Supreme Court Issues Decision in Mach Mining Case

By: Megan J. Muoio, May 4, 2015

On Wednesday, April 29, 2015, the Supreme Court issued a decision in Mach Mining LLC v. Equal Employment Opportunity Commission, which was argued before the Court in January 2015. The unanimous decision, written by Justice Kagan, was a win for the Equal Employment Opportunity Commission (EEOC) in its efforts to bring litigation after engaging in conciliation with employers and permitted federal courts a narrow review of the conciliation process.

A woman filed a charge of discrimination in violation of Title VII of the Civil Rights Act of 1964 against Mach Mining with the EEOC, claiming that Mach Mining had refused to hire her as a coal miner because of her gender. As part of its investigation of the alleged unlawful workplace practice, the EEOC initially received the charge from the woman and engaged in an investigation of the Mach Mining’s practices. The EEOC found reasonable cause to believe that the charge had merit, and was thus obligated by statute to attempt to “eliminate [the] alleged unlawful employment practice by informal methods of conference, conciliation, and persuasion.” The EEOC, in its discretion, could accept a settlement if the conciliation with Mach Mining was successful. In this case, the EEOC engaged in the required conciliation for approximately one year before communicating to Mach Mining that its conciliation efforts had been unsuccessful. In 2011, the EEOC filed suit against Mach Mining and alleged that the precondition to filing suit had been fulfilled. Mach Mining, in contrast, claimed as an affirmative defense to the action that the EEOC had failed to conciliate in good faith and thus was barred from bringing suit.

The District Court for the Southern District of Illinois sided with Mach Mining by holding that it had the power to review the EEOC’s conciliation efforts and investigate whether the EEOC made a “sincere and reasonable effort to negotiate.” This standard, which was advanced by Mach Mining at oral argument before the Supreme Court, would entail a searching inquiry by the courts into the EEOC’s practices and would grant the EEOC nearly no deference in its efforts. The Seventh Circuit Court of Appeals reversed and found for the EEOC by holding that conciliation was not subject to judicial review, which would grant the EEOC total discretion and would totally preserve any confidentially-disclosed information from the conciliation process.

On appeal to the Supreme Court, the parties staked out diametrically-opposed positions – either no deference for the EEOC or no judicial review of the EEOC’s conciliation. In its decision, the Court refused to take either extreme position, instead setting out a middle ground. The Court reviewed the statutory framework and found that, although the EEOC was provided significant leeway in pursuing the conciliation process, the EEOC was still required to meet certain minimum standards in doing so. First, the EEOC must communicate information about the claim to the employer so that the employer is aware of the practice that is being investigated. Second, the EEOC must provide the employer with the opportunity to discuss the matter and achieve voluntary compliance. The EEOC must meet these minimum standards and the courts are empowered to review the EEOC efforts to hold the agency accountable. After meeting the minimum standards set by the Court, the EEOC has considerable deference in determining how far it should go in the conciliation process.

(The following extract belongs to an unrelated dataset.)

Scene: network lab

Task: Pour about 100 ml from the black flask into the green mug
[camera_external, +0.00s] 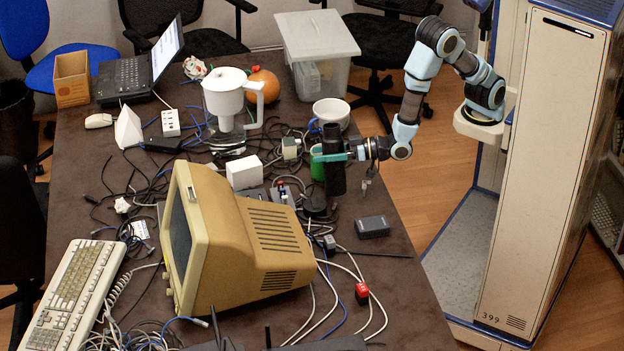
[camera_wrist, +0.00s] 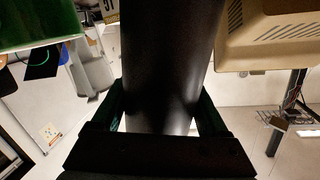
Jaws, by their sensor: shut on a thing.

The Court rejected Mach Mining’s argument that the EEOC must take specific steps in its conciliation efforts. Instead, the Court held that the scope of the judicial review would be “barebones” and would only seek to discover whether the EEOC communicated the allegedly discriminatory action being investigated and engaged the employer in an effort get the employer to voluntarily remedy the practice. In most cases, the Court held, a sworn affidavit from the EEOC would suffice and end the court’s review.

This decision, while not a total win for the EEOC, which sought the complete discretion to conduct conciliation without any judicial oversight, is still a defeat for employers. Had the Supreme Court required a searching and thorough judicial review the EEOC’s efforts, employers would have obtained a significant weapon with which to fend off or delay lawsuits brought by the EEOC. Employers would also have been put in a stronger negotiating position with respect to the EEOC if the agency was required to make objectively reasonable offers and avoid take-it-or-leave it conciliation efforts. Instead, as a result of the Court’s decision in Mach Mining, the EEOC maintains its dominant position in the conciliation process with employers going forward.